3.2. Uit 's Hofs uitspraak blijkt niet ondubbelzinnig dat het acht geslagen heeft op die bepaling. Indien het dat heeft verzuimd, berust zijn bovenvermeld oordeel op een onjuiste rechtsopvatting.
3.3. Indien het Hof met zijn overweging "Dat wordt niet anders in het door belanghebbende gestelde geval dat hij de hem op zaterdag 23 november 2002 uitgereikte naheffingsaanslag op de daarop volgende dinsdag heeft achtergelaten bij het bureau parkeerbeheer," heeft bedoeld dat die stelling, indien juist, niet de slotsom wettigt dat redelijkerwijs niet kan worden geoordeeld dat belanghebbende in verzuim is geweest, is dat oordeel zonder motivering, die ontbreekt, onbegrijpelijk. Weliswaar zou de enkele omstandigheid dat belanghebbende het op of aan zijn auto aangebrachte aanslagbiljet heeft achtergelaten bij Parkeerbeheer, op zichzelf de termijnoverschrijding niet verschoonbaar maken, maar dat zou anders zijn indien juist is - hetgeen belanghebbende in zijn beroepschrift voor het Hof heeft gesteld, maar welke stelling door het Hof niet is behandeld - dat hij voor de betrokken ambtenaar dat aanslagbiljet moest achterlaten bij Parkeerbeheer. Van hem kon dan redelijkerwijs niet meer worden gevergd dat hij naar aanleiding van dat aanslagbiljet bezwaar maakte tegen de aanslag. Dit werd niet anders door de omstandigheid dat hem later op dezelfde dag als waarop hij het aanslagbiljet had achtergelaten bij Parkeerbeheer in een telefoongesprek is meegedeeld dat hij "het verhaal op schrift moest stellen".

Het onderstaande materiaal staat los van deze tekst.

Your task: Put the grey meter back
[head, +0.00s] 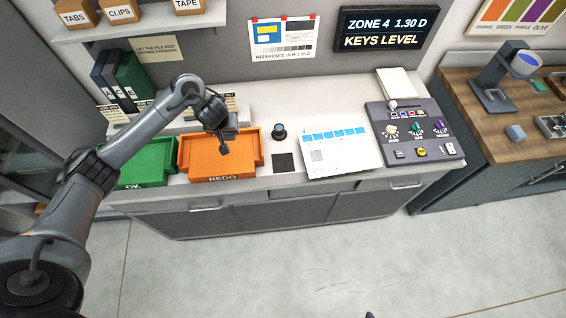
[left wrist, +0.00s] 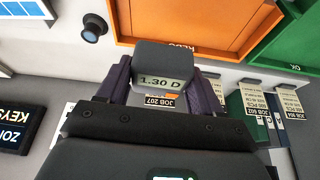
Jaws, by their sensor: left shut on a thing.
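The grey meter (left wrist: 164,62) is a small rounded block whose display reads 1.30 D. My left gripper (left wrist: 160,88) is shut on it, with a dark finger on each side in the left wrist view. In the head view my left gripper (head: 224,146) hangs over the orange REDO tray (head: 193,171), and the meter is hard to make out there. A dark square pad (head: 285,163) lies bare on the counter to the right of that tray. My right gripper is not in view.
A small dark cylinder with a blue top (head: 279,131) stands behind the pad. A printed sheet with blue patches (head: 340,155) and a control console (head: 414,150) lie farther right. The green OK tray (head: 150,164) is left of the orange one. Upright cards stand behind the trays.

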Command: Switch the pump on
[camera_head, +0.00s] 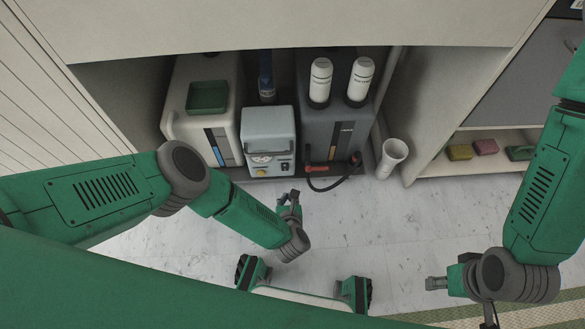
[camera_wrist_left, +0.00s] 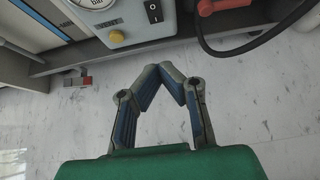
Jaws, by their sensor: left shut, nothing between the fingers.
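The pump is a light grey box (camera_head: 268,126) standing in the open cabinet, with a round gauge, a yellow knob (camera_head: 262,172) and a black rocker switch (camera_head: 285,168) on its front. In the left wrist view the rocker switch (camera_wrist_left: 153,12), marked I and O, is at the top edge beside the yellow knob (camera_wrist_left: 116,37). Which way the rocker is pressed is too small to tell. My left gripper (camera_head: 291,196) is shut and empty, in front of and below the pump, apart from it. Its fingertips (camera_wrist_left: 172,70) meet over the floor. My right gripper (camera_head: 432,283) is far to the right; its fingers are unclear.
A white tank (camera_head: 212,118) with a green tray (camera_head: 207,97) stands left of the pump. A dark unit (camera_head: 328,130) with two white bottles stands right of it, with a red-ended black hose (camera_head: 336,186) in front. A white cup-like container (camera_head: 392,156) stands further right.

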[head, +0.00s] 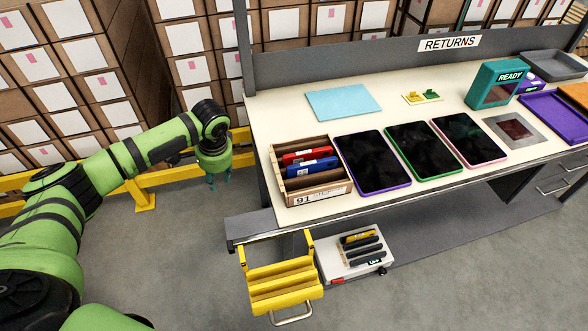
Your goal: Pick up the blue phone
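The blue phone (318,166) stands on edge in an open brown carton (318,192) at the left front of the returns table. A red phone (296,156) stands just behind it. The carton walls hide the lower parts of both. My left gripper (219,180) points down off the table's left edge, left of the carton and apart from it. Its teal fingertips are spread and nothing shows between them. My right gripper is out of view.
Tablets in purple (371,162), green (423,150) and pink (468,139) frames lie right of the carton. A light blue sheet (343,103) lies behind it. A yellow rail (150,182) runs behind my left arm. A yellow rack (283,285) stands below the table's front.

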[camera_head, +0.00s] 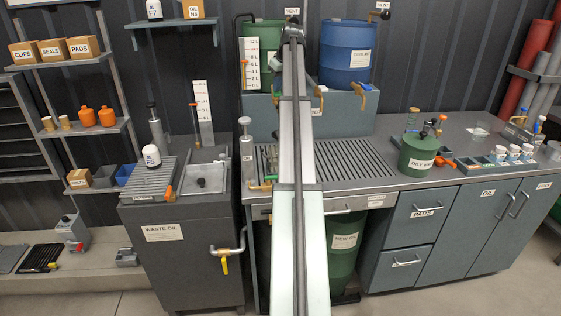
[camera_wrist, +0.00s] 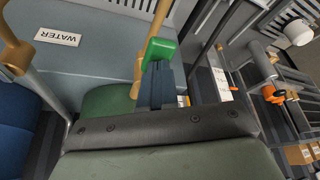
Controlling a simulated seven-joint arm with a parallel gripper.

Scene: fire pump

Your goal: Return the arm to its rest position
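My arm rises up the middle of the head view, over the front of the workbench. Its far end is narrow and dark, near the VENT label, and my gripper's fingers cannot be made out there. In the wrist view, the dark hand with screws spans the lower part. I see no separate object held. The green tip overlaps the view of the tank shelf and a brass-coloured pipe (camera_wrist: 137,80), and contact cannot be told.
A green drum (camera_head: 262,40) and a blue coolant drum (camera_head: 347,52) stand on a raised shelf (camera_head: 345,112) with taps in front. The bench holds a green oily-waste can (camera_head: 417,156) and small bottles (camera_head: 513,152) at the right. A waste oil cabinet (camera_head: 180,260) stands left.

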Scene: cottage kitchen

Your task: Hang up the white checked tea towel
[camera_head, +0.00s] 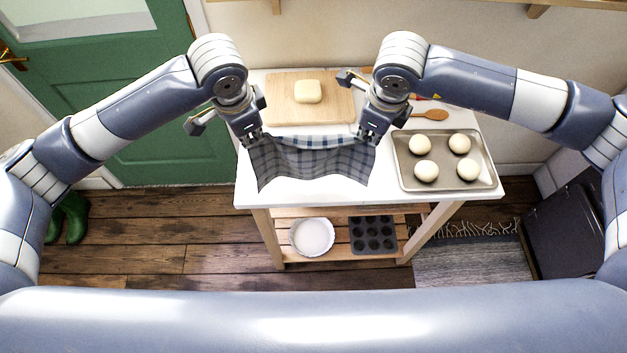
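A checked tea towel (310,164) is spread between my two grippers above the white table (300,192). Its front looks dark grey with a check, and a lighter white and blue checked strip shows along its top edge. My left gripper (254,138) is at the towel's upper left corner and appears shut on it. My right gripper (368,136) is at the upper right corner and appears shut on it too. The towel sags a little between them. The fingertips are small and partly covered by cloth. No hook or rail for the towel is clear in view.
A wooden board (284,112) with a block of dough (308,92) lies behind the towel. A baking tray (402,172) with several dough balls stands at the right. A wooden spoon (430,114) lies behind it. The lower shelf holds a white dish (312,236) and a muffin tin (373,234).

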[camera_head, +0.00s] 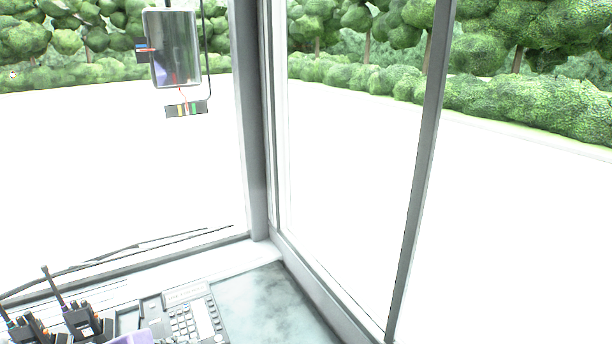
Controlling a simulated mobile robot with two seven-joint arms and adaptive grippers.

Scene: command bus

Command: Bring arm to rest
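Handheld radios (82,318) stand at the lower left, beside a desk phone with a keypad (186,322). A grey-green panel (268,306) beside the phone is bare. Window posts (254,120) rise in the middle.

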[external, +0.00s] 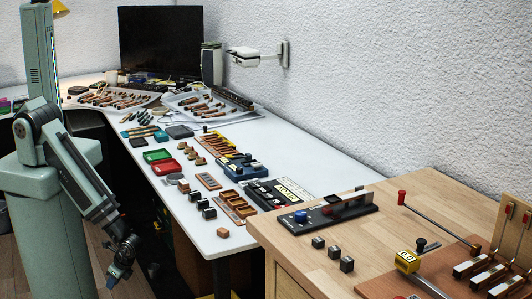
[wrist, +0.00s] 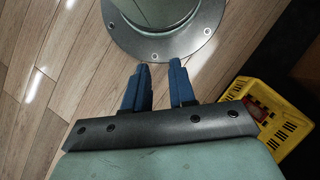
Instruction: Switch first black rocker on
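My gripper (external: 117,272) hangs low at the left in the external view, beside my base and below the table top, far from the objects on the tables. In the wrist view its two blue fingers (wrist: 161,82) stand apart with nothing between them. Three small dark blocks (external: 333,252) stand in a row on the wooden desk. Three more dark blocks (external: 202,204) stand on the white table. The pictures are too small to tell which of these, if any, is the first black rocker, or its on or off state.
The white table (external: 330,178) holds trays, tools and a blue device (external: 240,167). The wooden desk (external: 290,260) bears a black base with a blue knob (external: 300,216), a red-knobbed rod (external: 402,197) and a key model (external: 480,270). A yellow crate (wrist: 285,128) stands on the floor.

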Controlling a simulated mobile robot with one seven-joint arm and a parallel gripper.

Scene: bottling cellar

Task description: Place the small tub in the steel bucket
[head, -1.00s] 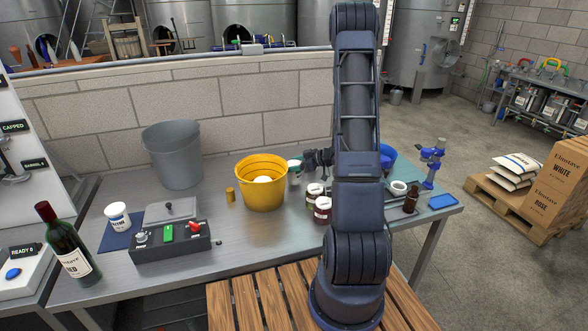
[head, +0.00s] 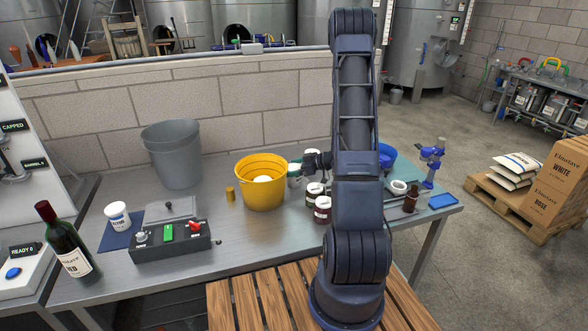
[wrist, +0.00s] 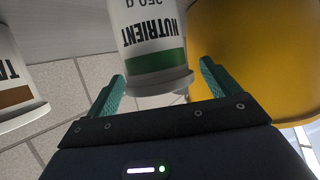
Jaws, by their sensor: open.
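A small white tub marked NUTRIENT (wrist: 155,45) with a green band shows in the wrist view between the two teal fingers of my gripper (wrist: 162,88). The fingers are open, with gaps beside the tub. In the head view my gripper (head: 296,170) is just right of the yellow bucket, and the arm hides part of that area. Another white tub (head: 117,216) stands on a blue mat at the left of the bench. The steel bucket (head: 172,160), grey and upright, stands at the back left against the wall.
The yellow bucket (head: 262,195), with a white round thing inside, stands between my gripper and the steel bucket. A brown-banded tub (wrist: 12,80) is beside the nutrient tub. Dark jars (head: 322,209) stand below my gripper. A control box (head: 170,240) and wine bottle (head: 66,245) are front left.

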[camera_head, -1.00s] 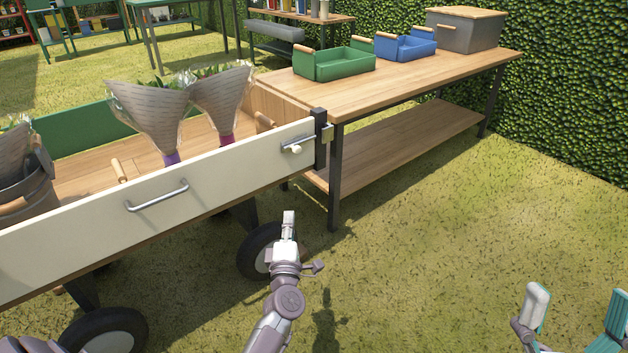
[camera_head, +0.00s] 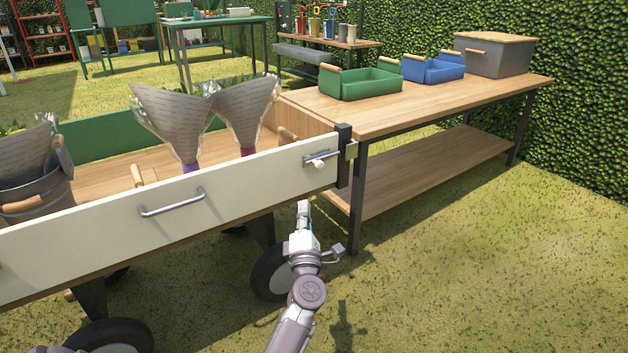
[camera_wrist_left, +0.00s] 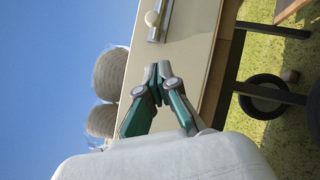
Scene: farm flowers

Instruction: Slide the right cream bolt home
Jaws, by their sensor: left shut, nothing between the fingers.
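The right cream bolt (camera_head: 319,163), a cream knob on a grey metal bar, sits near the right end of the cart's cream side panel (camera_head: 235,180). The bolt also shows in the left wrist view (camera_wrist_left: 152,18), near the top edge. My left gripper (camera_head: 304,207) is shut and empty, below the bolt and apart from it. In the left wrist view its closed fingertips (camera_wrist_left: 157,75) are in front of the cream panel. My right gripper is out of view.
A metal handle (camera_head: 172,203) projects from the panel's middle. A dark corner post (camera_head: 343,155) stands right of the bolt, close to the wooden workbench (camera_head: 440,100). Wrapped bouquets (camera_head: 245,105) stand in the cart. Grass at the right is clear.

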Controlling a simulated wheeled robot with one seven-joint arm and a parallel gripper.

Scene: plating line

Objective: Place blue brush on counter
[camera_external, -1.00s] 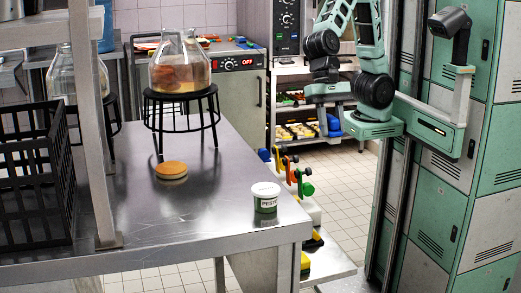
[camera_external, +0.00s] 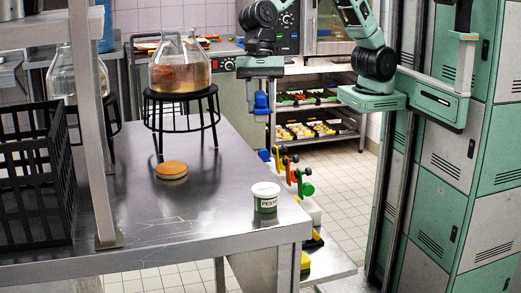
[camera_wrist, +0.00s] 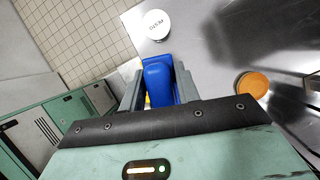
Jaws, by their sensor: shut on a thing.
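My gripper (camera_external: 261,88) is shut on the blue brush (camera_external: 261,103). In the external view it holds the brush in the air, over or just beyond the right edge of the steel counter (camera_external: 225,185). In the wrist view the blue brush (camera_wrist: 158,82) sits between the two grey fingers of my gripper (camera_wrist: 157,90). The brush's lower end is hidden in that view.
A pesto tub (camera_external: 265,197) and an orange-topped round thing (camera_external: 171,170) stand on the counter. A glass jar (camera_external: 180,60) rests on a black stand (camera_external: 182,100). A black crate (camera_external: 35,190) is at left. The counter's middle is clear. Coloured tools (camera_external: 291,170) hang beyond its right edge.

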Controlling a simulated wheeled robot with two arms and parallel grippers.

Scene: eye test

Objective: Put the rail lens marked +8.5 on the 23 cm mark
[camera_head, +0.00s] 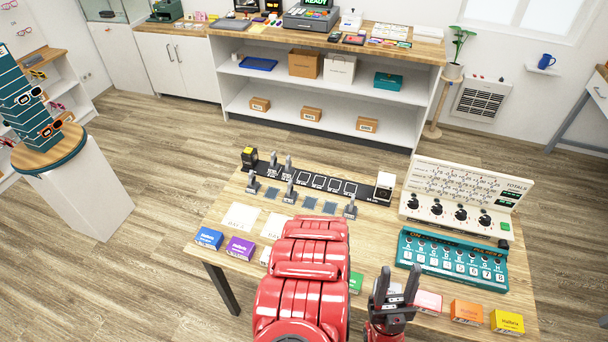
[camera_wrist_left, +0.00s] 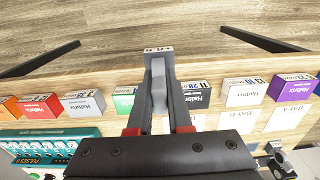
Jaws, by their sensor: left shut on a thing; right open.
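A grey rail lens (camera_wrist_left: 158,88) with a small pale tag stands between the fingers of my left gripper (camera_wrist_left: 158,62), which is shut on it; the tag is too small to read surely. In the head view my red left arm hides this gripper and lens. The black rail (camera_head: 336,187) lies across the table's back; its cm marks are too small to read. Two grey lenses (camera_head: 288,166) stand at its left part. Three more lenses (camera_head: 290,193) stand in a row before it, among empty grey squares. My right gripper (camera_head: 395,288) is open and empty near the front edge.
A white totals panel (camera_head: 465,190) with knobs and a teal lettered box (camera_head: 452,264) stand on the table's right. Small Halbrix boxes, one purple (camera_head: 240,247), line the front edge. White cards (camera_head: 241,215) lie at the left. A white block (camera_head: 384,185) ends the rail.

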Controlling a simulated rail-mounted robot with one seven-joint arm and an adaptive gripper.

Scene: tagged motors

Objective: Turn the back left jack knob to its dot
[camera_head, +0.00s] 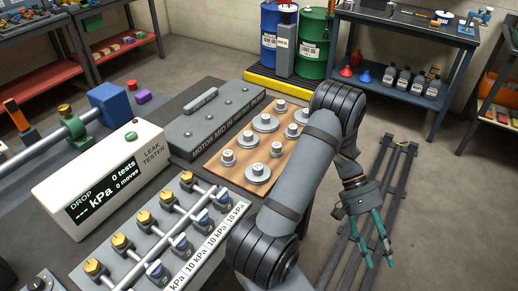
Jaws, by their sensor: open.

3.4. 's Hofs uitspraak is derhalve niet naar de eis der wet met redenen omkleed. De daarop gerichte in het beroepschrift in cassatie besloten liggende klachten slagen. 's Hofs uitspraak kan niet in stand blijven. Verwijzing moet volgen. De klachten behoeven voor het overige geen behandeling.
4. Proceskosten
De Hoge Raad acht geen termen aanwezig voor een veroordeling in de proceskosten. Door het verwijzingshof zal worden beoordeeld of aan belanghebbende voor de kosten van het geding voor het Hof een vergoeding dient te worden toegekend.
5. Beslissing
De Hoge Raad:
verklaart het beroep gegrond,
vernietigt de uitspraak van het Hof,
verwijst het geding naar het Gerechtshof te 's-Gravenhage ter verdere behandeling en beslissing van de zaak met inachtneming van dit arrest, en
gelast dat de Staat aan belanghebbende vergoedt het door deze ter zake van de behandeling van het beroep in cassatie verschuldigd geworden griffierecht ten bedrage van € 102.
Dit arrest is gewezen door de raadsheer L. Monné als voorzitter, en de raadsheren P.J. van Amersfoort en C.J.J. van Maanen, in tegenwoordigheid van de waarnemend griffier A.I. Boussak-Leeksma, en in het openbaar uitgesproken op 21 april 2006.